**Stated problem:** Leave out the pictures and reproduce all of the data exactly.

**Dataset section:**
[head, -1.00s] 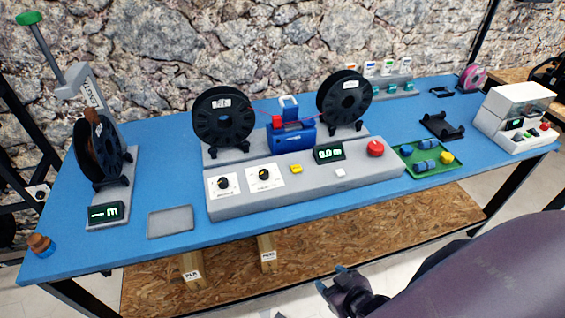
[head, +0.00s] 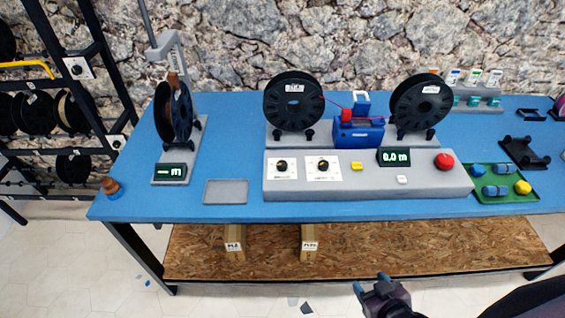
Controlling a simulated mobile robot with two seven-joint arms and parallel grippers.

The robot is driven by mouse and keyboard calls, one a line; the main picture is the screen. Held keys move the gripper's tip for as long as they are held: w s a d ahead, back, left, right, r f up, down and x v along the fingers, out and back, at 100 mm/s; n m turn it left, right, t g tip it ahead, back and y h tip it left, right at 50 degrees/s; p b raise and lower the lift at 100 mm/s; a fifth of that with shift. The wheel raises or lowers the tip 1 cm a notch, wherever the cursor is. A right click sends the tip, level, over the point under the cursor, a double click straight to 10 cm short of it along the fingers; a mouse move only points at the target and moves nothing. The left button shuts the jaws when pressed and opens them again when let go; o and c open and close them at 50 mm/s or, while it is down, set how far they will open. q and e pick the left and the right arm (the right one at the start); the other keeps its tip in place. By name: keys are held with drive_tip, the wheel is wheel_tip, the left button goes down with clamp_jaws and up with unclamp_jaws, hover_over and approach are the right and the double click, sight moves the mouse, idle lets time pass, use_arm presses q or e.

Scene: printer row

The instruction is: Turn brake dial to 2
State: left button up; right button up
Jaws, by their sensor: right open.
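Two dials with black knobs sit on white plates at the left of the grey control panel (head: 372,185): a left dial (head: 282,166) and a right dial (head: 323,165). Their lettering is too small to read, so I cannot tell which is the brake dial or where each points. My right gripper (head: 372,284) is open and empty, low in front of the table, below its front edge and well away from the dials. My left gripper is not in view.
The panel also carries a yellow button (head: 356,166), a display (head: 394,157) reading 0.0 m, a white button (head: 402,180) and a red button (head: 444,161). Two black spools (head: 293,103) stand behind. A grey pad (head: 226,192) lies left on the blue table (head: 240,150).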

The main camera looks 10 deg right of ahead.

**Answer to this exercise:**
[head, -1.00s] 
[head, +0.00s] 
Controlling a simulated mobile robot with two seven-joint arms and parallel grippers.

The robot is driven by mouse and keyboard calls, one a line; the main picture is the screen. Held keys move the gripper's tip for as long as they are held: w s a d ahead, back, left, right, r f up, down and x v along the fingers, out and back, at 100 mm/s; n m turn it left, right, t g tip it ahead, back and y h tip it left, right at 50 degrees/s; p b raise and lower the lift at 100 mm/s; a fifth of that with shift. The wheel raises or lowers the tip 1 cm a notch, wherever the cursor is. A right click sends the tip, level, over the point under the cursor, a double click straight to 10 cm short of it along the fingers; a mouse move only points at the target and moves nothing. The left button shuts the jaws when pressed and opens them again when let go; o and c open and close them at 50 mm/s or, while it is down, set how far they will open. q and e pick the left and the right arm (the right one at the start); the other keeps its tip in place. By name: keys are held with drive_tip, the wheel is wheel_tip, the left button goes down with clamp_jaws and up with unclamp_jaws, hover_over and approach are the right and the double click, sight moves the mouse, idle lets time pass, use_arm presses q or e.

Scene: printer row

The instruction is: Turn brake dial to 2
State: left button up; right button up
Jaws, by their sensor: right open.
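Two dials with black knobs sit on white plates at the left of the grey control panel (head: 372,185): a left dial (head: 282,166) and a right dial (head: 323,165). Their lettering is too small to read, so I cannot tell which is the brake dial or where each points. My right gripper (head: 372,284) is open and empty, low in front of the table, below its front edge and well away from the dials. My left gripper is not in view.
The panel also carries a yellow button (head: 356,166), a display (head: 394,157) reading 0.0 m, a white button (head: 402,180) and a red button (head: 444,161). Two black spools (head: 293,103) stand behind. A grey pad (head: 226,192) lies left on the blue table (head: 240,150).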

The main camera looks 10 deg right of ahead.

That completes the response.